:: Written task ::
Only the lines between the line with "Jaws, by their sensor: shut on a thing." and the line with "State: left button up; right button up", together with those two lines themselves, are to be copied exactly.

:: Dataset records ::
++++++

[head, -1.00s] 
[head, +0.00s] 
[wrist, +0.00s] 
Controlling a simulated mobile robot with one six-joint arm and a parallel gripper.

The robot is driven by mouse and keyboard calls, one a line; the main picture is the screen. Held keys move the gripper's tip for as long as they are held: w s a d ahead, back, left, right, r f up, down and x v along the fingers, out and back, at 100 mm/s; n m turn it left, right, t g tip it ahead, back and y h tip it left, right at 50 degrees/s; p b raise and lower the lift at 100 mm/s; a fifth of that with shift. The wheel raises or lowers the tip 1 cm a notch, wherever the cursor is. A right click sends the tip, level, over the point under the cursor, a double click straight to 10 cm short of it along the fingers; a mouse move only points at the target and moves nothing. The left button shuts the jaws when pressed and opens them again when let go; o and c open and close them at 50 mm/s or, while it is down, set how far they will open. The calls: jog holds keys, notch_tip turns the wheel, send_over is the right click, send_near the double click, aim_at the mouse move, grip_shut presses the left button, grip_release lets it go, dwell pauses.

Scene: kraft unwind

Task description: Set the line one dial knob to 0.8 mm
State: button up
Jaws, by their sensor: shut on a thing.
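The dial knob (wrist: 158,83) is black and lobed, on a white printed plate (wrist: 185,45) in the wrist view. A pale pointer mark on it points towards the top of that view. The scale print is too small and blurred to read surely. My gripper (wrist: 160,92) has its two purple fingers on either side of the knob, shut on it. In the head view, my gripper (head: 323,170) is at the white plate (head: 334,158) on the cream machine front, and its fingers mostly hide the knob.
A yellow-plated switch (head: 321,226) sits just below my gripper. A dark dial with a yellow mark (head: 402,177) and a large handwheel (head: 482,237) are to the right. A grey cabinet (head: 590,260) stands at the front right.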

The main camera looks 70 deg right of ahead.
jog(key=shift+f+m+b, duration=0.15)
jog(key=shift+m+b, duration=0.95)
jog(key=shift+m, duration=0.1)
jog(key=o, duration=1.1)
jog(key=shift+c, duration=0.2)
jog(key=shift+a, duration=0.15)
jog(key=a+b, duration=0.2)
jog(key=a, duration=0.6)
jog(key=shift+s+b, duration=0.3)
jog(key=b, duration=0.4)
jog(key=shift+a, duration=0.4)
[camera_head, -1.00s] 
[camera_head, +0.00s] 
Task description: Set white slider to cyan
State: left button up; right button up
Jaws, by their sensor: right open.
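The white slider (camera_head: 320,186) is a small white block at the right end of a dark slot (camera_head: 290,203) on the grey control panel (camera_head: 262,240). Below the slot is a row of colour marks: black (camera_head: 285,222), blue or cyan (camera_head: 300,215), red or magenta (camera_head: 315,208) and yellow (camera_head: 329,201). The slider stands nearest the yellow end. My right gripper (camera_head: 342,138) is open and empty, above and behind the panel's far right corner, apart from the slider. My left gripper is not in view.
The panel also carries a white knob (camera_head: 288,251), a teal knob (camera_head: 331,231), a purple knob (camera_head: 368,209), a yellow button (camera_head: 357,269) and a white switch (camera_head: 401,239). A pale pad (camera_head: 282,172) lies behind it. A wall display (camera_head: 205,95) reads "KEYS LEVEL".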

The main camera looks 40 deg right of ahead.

++++++

:: The answer ::
Jaws, by their sensor: shut on a thing.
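The dial knob (wrist: 158,83) is black and lobed, on a white printed plate (wrist: 185,45) in the wrist view. A pale pointer mark on it points towards the top of that view. The scale print is too small and blurred to read surely. My gripper (wrist: 160,92) has its two purple fingers on either side of the knob, shut on it. In the head view, my gripper (head: 323,170) is at the white plate (head: 334,158) on the cream machine front, and its fingers mostly hide the knob.
A yellow-plated switch (head: 321,226) sits just below my gripper. A dark dial with a yellow mark (head: 402,177) and a large handwheel (head: 482,237) are to the right. A grey cabinet (head: 590,260) stands at the front right.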

The main camera looks 70 deg right of ahead.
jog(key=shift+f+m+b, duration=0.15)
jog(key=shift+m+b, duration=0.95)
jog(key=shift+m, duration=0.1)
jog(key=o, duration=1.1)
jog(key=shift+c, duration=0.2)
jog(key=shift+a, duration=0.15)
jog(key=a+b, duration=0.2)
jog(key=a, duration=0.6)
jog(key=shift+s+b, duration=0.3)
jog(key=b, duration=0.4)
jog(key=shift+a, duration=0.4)
[camera_head, -1.00s] 
[camera_head, +0.00s] 
Task description: Set white slider to cyan
State: left button up; right button up

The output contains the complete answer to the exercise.